Stored data:
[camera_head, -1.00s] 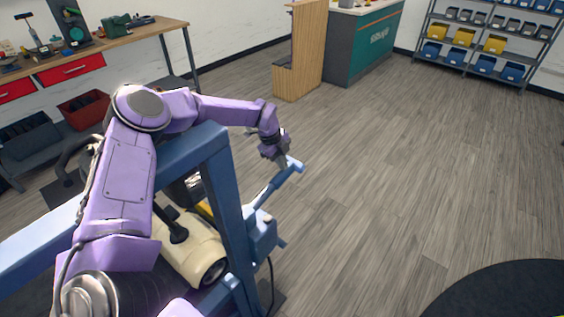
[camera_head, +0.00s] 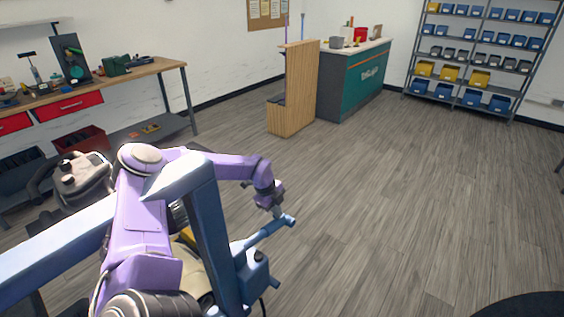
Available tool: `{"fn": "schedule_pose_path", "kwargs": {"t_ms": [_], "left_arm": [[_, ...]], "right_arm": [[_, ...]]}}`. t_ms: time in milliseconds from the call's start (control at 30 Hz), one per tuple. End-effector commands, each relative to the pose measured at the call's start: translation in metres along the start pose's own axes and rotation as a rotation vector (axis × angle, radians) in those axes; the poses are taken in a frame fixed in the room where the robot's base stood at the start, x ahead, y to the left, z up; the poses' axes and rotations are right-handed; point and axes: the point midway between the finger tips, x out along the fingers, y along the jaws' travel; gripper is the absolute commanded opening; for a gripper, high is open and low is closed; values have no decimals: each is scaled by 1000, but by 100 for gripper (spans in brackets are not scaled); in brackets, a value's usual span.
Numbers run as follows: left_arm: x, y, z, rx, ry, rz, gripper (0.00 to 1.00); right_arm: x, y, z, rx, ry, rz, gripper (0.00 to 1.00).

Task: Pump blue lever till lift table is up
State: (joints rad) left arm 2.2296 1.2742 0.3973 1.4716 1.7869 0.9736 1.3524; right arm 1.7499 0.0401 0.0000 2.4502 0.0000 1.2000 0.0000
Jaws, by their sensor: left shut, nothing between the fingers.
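The blue lever (camera_head: 262,235) sticks out to the right from the blue lift frame (camera_head: 212,230), sloping up to a short crossbar at its end. My left gripper (camera_head: 277,211) is shut with nothing in it. Its fingertips point down at the lever's end and look to touch or nearly touch it; I cannot tell which. The lift table's top is mostly hidden behind my purple left arm and the blue frame. A cream scooter (camera_head: 205,268) shows in part behind the frame. My right gripper is not in view.
A workbench (camera_head: 110,82) with red drawers stands at the left wall. A wooden partition (camera_head: 294,90) and a green counter (camera_head: 355,85) stand at the back. A shelf rack (camera_head: 476,55) with bins is at the back right. The floor right of the lever is clear.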

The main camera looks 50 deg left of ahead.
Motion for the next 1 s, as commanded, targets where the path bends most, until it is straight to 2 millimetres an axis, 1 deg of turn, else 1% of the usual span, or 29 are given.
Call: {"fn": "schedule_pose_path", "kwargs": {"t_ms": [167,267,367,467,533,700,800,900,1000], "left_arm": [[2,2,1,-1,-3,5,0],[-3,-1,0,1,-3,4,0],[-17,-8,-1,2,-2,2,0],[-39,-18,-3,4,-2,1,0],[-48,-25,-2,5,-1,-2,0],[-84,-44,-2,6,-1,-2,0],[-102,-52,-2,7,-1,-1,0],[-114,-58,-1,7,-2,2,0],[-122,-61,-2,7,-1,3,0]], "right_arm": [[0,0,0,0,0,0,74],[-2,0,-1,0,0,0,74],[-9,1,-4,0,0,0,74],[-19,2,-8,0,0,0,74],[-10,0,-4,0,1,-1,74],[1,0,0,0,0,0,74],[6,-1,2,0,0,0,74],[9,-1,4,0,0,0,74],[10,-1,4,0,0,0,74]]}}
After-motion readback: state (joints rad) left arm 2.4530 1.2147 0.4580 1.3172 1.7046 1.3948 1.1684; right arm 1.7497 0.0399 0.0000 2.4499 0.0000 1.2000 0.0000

Aim: Leave the images out, please, and restate each line word for word.

The result:
[camera_head, -1.00s] 
[camera_head, +0.00s] 
Available tool: `{"fn": "schedule_pose_path", "kwargs": {"t_ms": [_], "left_arm": [[_, ...]], "right_arm": [[_, ...]]}}`. t_ms: time in milliseconds from the call's start (control at 30 Hz), one per tuple. End-effector commands, each relative to the pose measured at the call's start: translation in metres along the start pose's own axes and rotation as a rotation vector (axis × angle, radians) in those axes; the poses are taken in a frame fixed in the room where the robot's base stood at the start, x ahead, y to the left, z up; the poses' axes and rotations are right-handed; point and axes: the point midway between the finger tips, x out along the fingers, y along the jaws' travel; gripper is the absolute commanded opening; for a gripper, high is open and low is closed; values have no decimals: each is scaled by 1000, but by 100 for gripper (spans in brackets are not scaled); in brackets, a value's usual span.
Numbers run as follows: left_arm: x, y, z, rx, ry, rz, gripper (0.00 to 1.00); right_arm: x, y, z, rx, ry, rz, gripper (0.00 to 1.00).

Task: Pump blue lever till lift table is up
State: (joints rad) left arm 2.2296 1.2742 0.3973 1.4716 1.7869 0.9736 1.3524; right arm 1.7499 0.0401 0.0000 2.4502 0.0000 1.2000 0.0000
Jaws, by their sensor: left shut, nothing between the fingers.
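The blue lever (camera_head: 262,235) sticks out to the right from the blue lift frame (camera_head: 212,230), sloping up to a short crossbar at its end. My left gripper (camera_head: 277,211) is shut with nothing in it. Its fingertips point down at the lever's end and look to touch or nearly touch it; I cannot tell which. The lift table's top is mostly hidden behind my purple left arm and the blue frame. A cream scooter (camera_head: 205,268) shows in part behind the frame. My right gripper is not in view.
A workbench (camera_head: 110,82) with red drawers stands at the left wall. A wooden partition (camera_head: 294,90) and a green counter (camera_head: 355,85) stand at the back. A shelf rack (camera_head: 476,55) with bins is at the back right. The floor right of the lever is clear.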

The main camera looks 50 deg left of ahead.
Motion for the next 1 s, as commanded, targets where the path bends most, until it is straight to 2 millimetres an axis, 1 deg of turn, else 1% of the usual span, or 29 are given.
Call: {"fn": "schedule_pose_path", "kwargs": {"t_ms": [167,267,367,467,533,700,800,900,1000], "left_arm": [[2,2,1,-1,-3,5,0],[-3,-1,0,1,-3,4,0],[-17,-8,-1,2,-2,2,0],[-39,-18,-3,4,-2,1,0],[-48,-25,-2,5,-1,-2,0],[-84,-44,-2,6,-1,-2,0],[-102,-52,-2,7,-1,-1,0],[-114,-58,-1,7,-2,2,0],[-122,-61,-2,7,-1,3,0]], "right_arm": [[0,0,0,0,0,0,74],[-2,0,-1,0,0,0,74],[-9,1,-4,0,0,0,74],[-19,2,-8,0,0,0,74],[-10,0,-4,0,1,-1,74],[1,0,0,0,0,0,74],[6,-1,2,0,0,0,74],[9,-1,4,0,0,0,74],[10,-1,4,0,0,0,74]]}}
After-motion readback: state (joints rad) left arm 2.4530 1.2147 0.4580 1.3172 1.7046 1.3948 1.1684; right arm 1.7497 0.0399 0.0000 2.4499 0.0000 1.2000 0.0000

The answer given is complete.